GIVEN DATA -
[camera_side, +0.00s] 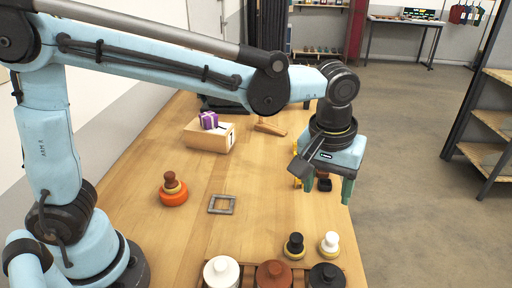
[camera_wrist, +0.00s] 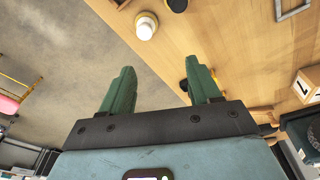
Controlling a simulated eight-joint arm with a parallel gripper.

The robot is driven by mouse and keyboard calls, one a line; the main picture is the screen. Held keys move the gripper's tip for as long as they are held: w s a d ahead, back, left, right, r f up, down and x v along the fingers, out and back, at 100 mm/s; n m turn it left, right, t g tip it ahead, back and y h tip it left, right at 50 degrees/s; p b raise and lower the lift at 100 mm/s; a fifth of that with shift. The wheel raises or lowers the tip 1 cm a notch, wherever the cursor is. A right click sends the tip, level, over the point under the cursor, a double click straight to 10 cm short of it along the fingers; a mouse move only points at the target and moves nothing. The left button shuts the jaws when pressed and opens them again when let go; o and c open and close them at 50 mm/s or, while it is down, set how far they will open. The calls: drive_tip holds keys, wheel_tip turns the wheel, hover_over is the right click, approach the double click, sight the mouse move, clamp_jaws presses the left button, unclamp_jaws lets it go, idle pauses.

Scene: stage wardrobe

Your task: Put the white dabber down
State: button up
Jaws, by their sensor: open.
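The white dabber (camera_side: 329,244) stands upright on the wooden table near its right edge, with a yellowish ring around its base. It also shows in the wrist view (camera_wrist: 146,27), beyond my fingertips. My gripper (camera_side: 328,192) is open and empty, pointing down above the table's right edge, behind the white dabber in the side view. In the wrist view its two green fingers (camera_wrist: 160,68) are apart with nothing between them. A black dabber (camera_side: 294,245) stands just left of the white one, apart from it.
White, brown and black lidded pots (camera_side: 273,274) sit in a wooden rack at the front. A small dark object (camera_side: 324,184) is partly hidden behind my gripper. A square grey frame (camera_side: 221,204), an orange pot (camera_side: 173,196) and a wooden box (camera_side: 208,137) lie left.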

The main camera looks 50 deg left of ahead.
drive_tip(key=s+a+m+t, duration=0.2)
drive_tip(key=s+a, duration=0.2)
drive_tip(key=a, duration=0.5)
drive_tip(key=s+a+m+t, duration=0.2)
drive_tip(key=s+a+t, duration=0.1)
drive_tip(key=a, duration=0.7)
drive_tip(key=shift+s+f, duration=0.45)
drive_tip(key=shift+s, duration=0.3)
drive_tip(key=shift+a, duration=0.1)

EXERCISE BRIEF - Emit only the lines from the one containing "Scene: stage wardrobe" through the one containing "State: button up", copied exactly.

FINISHED TASK -
Scene: stage wardrobe

Your task: Put the white dabber down
State: button up

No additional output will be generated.